» Problem statement: Leave out pictures; repeat exactly the lines from the "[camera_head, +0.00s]" line through the last of the data below.

» Information shown:
# # # # #
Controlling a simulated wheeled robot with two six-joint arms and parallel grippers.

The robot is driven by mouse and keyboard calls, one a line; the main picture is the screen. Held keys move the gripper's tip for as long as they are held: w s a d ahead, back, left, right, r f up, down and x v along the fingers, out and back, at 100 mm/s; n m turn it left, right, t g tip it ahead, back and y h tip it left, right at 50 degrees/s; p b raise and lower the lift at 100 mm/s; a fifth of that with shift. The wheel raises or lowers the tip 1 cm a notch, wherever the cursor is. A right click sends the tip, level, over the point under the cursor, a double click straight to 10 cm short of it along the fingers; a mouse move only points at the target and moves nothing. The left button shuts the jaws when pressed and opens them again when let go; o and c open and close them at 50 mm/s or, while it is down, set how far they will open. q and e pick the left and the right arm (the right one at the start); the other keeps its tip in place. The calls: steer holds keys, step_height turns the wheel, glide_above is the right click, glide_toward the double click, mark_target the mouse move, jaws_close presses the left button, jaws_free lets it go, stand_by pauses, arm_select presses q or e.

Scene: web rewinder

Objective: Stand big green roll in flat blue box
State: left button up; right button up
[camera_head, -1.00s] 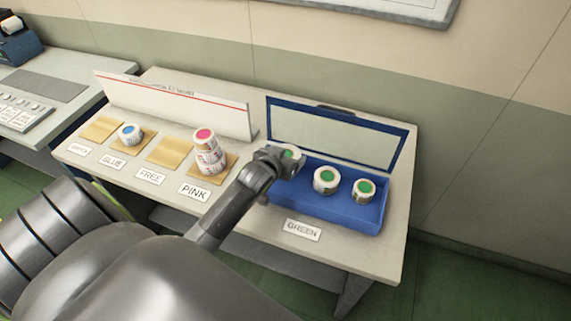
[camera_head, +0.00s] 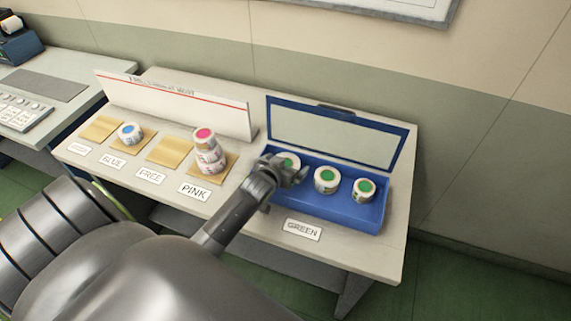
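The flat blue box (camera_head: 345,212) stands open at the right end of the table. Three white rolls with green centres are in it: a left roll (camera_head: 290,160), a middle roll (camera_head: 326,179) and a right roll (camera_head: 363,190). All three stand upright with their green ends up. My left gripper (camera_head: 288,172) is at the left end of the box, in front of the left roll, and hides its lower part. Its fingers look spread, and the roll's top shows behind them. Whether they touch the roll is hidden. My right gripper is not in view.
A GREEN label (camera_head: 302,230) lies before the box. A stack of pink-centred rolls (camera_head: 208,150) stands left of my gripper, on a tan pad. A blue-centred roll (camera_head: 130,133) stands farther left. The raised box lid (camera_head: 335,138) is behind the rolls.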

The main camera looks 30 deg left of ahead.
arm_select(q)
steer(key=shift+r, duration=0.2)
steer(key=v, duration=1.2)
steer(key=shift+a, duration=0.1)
# # # # #
» Output below:
[camera_head, +0.00s] 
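The flat blue box (camera_head: 345,212) stands open at the right end of the table. Three white rolls with green centres are in it: a left roll (camera_head: 290,160), a middle roll (camera_head: 326,179) and a right roll (camera_head: 363,190). All three stand upright with their green ends up. My left gripper (camera_head: 288,172) is at the left end of the box, in front of the left roll, and hides its lower part. Its fingers look spread, and the roll's top shows behind them. Whether they touch the roll is hidden. My right gripper is not in view.
A GREEN label (camera_head: 302,230) lies before the box. A stack of pink-centred rolls (camera_head: 208,150) stands left of my gripper, on a tan pad. A blue-centred roll (camera_head: 130,133) stands farther left. The raised box lid (camera_head: 335,138) is behind the rolls.

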The main camera looks 30 deg left of ahead.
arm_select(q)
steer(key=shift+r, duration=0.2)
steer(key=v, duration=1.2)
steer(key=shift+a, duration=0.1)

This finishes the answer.